The higher precision your operation, the more useful having much more advanced logs, networked to a central system, becomes in tracking quality control.

Imagine if after the fact, you could track a set of .1% of batches that are failing more often and look at the per second logs of temperature they were at during the process, and see that there's 1° temperature variance between the 30th to 40th minute that wasn't experienced by the rest of your batches. (Obviously that's nonsense because I don't know anything about the actual process of steel manufacturing. But I do know that there's a lot of industrial manufacturing tooling that's an application on top of windows, and the higher precision your output needs to be, the more useful it is to have high quality data every step of the way.)

[-] Wooki@lemmy.world 16 points 3 months ago* (last edited 3 months ago)

Testing in production will do that

[-] TheBat@lemmy.world 10 points 3 months ago

Not everyone is fortunate enough to have a seperate testing environment, you know? Manglement has to cut cost somewhere.

[-] Blisterexe@lemmy.zip 9 points 3 months ago

Manglement is the good term lmao

[-] IsThisAnAI@lemmy.world -1 points 3 months ago

What lawsuits do you think are going to happen?

[-] Nachorella@lemmy.sdf.org 5 points 3 months ago

They can have all the clauses they like but pulling something like this off requires a certain amount of gross negligence that they can almost certainly be held liable for.

[-] IsThisAnAI@lemmy.world -1 points 3 months ago

Whatever you say my man. It's not like they go through very specific SLA conversations and negotiations to cover this or anything like that.

[-] Nachorella@lemmy.sdf.org 1 points 3 months ago

I forgot that only people you have agreements with can sue you. This is why Boeing hasn't been sued once recently for their own criminal negligence.

[-] Cryophilia@lemmy.world 1 points 3 months ago

Forget lawsuits, they're going to be in front of congress for this one

[-] IsThisAnAI@lemmy.world -2 points 3 months ago

For what? At best it would be a hearing on the challenges of national security with industry.

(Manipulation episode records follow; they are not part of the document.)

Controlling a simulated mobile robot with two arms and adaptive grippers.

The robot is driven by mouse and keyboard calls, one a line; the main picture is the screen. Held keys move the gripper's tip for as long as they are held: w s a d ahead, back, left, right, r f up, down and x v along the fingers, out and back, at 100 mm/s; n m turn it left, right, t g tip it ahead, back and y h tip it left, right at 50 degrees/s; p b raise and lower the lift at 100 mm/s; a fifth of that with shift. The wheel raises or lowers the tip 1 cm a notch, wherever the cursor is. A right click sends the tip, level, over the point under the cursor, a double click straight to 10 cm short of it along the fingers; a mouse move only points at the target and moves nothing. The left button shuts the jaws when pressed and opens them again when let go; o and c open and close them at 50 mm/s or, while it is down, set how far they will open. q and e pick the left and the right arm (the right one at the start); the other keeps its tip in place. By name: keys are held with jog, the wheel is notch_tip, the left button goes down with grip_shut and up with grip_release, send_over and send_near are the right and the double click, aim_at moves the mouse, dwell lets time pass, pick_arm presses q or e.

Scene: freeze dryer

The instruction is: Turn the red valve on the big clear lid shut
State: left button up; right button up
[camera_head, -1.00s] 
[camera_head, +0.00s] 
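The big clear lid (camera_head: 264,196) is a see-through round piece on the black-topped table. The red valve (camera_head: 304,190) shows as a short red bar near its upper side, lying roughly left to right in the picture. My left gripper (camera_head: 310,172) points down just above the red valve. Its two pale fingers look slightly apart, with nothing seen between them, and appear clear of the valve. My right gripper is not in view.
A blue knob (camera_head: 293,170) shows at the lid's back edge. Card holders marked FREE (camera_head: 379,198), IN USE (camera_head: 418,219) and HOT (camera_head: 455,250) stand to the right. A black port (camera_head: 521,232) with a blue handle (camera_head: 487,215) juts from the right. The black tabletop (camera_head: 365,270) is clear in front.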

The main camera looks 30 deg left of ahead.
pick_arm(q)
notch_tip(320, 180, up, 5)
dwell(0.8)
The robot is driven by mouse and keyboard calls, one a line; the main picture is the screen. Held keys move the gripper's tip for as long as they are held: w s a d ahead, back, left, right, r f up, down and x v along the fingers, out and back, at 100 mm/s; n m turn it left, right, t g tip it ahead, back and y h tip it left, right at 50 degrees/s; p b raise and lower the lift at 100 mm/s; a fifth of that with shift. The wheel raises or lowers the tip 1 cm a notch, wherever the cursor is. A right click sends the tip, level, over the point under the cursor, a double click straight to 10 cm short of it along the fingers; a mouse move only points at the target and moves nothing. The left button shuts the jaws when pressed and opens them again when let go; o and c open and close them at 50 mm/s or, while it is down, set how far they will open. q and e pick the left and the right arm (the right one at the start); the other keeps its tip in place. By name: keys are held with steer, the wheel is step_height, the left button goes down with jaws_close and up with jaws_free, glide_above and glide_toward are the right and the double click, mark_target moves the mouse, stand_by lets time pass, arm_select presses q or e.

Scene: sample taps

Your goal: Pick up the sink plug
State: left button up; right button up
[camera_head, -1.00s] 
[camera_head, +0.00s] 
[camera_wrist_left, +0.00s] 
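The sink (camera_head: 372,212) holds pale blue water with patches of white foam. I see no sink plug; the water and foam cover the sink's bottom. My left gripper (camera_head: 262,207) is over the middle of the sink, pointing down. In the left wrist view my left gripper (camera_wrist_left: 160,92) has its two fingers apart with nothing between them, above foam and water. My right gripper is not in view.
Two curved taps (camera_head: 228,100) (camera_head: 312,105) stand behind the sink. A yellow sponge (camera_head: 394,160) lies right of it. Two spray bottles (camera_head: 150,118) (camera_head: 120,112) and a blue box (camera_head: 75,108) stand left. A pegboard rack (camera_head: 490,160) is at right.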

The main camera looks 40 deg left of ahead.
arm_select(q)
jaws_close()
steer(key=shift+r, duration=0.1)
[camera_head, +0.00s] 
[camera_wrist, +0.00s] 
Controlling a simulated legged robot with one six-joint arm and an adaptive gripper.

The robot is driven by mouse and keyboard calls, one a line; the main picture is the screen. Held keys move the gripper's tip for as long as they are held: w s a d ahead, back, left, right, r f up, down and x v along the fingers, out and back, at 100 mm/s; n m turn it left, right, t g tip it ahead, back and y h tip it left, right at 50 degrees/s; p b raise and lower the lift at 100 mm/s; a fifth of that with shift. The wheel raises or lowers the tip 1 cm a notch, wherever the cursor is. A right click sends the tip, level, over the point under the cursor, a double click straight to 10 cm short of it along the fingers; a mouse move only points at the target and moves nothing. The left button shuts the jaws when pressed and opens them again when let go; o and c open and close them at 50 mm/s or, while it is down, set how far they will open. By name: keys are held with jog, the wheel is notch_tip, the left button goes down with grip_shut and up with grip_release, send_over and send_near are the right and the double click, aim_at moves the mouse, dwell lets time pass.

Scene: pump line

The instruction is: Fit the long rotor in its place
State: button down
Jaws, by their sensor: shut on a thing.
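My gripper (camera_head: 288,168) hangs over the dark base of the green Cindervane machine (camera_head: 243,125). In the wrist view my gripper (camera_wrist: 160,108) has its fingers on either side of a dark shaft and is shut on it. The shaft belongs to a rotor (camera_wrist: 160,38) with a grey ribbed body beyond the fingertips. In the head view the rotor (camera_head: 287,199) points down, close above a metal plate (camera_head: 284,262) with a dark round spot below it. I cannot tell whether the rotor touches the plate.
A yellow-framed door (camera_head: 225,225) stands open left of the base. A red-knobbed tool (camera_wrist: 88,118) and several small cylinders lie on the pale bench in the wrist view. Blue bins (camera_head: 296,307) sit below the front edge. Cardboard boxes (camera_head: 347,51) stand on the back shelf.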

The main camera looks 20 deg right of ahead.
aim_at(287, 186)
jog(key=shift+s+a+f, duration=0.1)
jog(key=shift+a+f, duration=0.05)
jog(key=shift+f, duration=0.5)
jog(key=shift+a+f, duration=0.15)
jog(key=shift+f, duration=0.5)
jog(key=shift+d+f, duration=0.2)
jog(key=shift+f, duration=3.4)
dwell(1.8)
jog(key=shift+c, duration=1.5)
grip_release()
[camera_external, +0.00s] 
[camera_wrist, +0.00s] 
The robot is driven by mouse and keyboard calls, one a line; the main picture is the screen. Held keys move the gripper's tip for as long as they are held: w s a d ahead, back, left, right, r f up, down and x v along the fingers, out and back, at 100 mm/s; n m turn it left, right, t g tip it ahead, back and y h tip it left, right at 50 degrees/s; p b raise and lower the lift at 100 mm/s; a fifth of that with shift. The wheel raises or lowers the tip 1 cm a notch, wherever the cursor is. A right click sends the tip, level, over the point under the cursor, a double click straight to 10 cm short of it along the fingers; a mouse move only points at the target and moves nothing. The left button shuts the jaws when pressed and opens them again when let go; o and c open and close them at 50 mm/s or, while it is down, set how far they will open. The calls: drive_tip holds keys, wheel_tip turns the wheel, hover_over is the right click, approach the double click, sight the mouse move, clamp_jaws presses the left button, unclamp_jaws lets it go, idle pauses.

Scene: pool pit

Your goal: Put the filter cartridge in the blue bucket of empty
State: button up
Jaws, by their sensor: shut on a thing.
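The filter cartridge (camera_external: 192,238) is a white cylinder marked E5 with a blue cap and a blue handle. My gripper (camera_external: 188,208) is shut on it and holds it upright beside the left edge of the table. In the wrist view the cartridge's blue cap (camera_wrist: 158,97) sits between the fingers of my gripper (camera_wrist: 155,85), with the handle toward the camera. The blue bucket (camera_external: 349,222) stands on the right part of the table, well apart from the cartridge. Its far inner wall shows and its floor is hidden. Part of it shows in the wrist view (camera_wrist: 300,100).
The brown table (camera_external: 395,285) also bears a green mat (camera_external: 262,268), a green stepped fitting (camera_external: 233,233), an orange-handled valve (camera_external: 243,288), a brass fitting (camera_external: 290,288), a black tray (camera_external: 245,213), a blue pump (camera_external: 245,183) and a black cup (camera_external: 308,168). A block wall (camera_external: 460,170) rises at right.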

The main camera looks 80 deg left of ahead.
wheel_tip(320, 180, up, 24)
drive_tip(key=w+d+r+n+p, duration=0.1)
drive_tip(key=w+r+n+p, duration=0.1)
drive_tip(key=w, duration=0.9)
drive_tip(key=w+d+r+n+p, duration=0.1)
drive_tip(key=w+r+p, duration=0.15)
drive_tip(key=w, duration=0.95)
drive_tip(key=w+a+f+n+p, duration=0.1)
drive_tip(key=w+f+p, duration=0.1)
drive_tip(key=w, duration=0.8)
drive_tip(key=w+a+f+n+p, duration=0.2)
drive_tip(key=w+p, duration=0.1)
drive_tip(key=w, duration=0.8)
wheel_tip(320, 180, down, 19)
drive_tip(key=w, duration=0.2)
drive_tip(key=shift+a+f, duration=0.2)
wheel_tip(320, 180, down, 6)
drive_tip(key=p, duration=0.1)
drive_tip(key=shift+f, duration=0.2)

[-] Bell@lemmy.world -2 points 3 months ago

Don't we blame MS at least as much? How does MS let an update like this push through their Windows Update system? How does an application update make the whole OS unable to boot? Blue screens on Windows have been around for decades, why don't we have a better recovery system?

[-] sandalbucket@lemmy.world 13 points 3 months ago

Crowdstrike runs at ring 0, effectively as part of the kernel. Like a device driver. There are no safeguards at that level. Extreme testing and diligence is required, because these are the consequences for getting it wrong. This is entirely on crowdstrike.

[-] wizardbeard@lemmy.dbzer0.com 4 points 3 months ago* (last edited 3 months ago)

This didn't go through Windows Update. It went through the ctowdstrike software directly.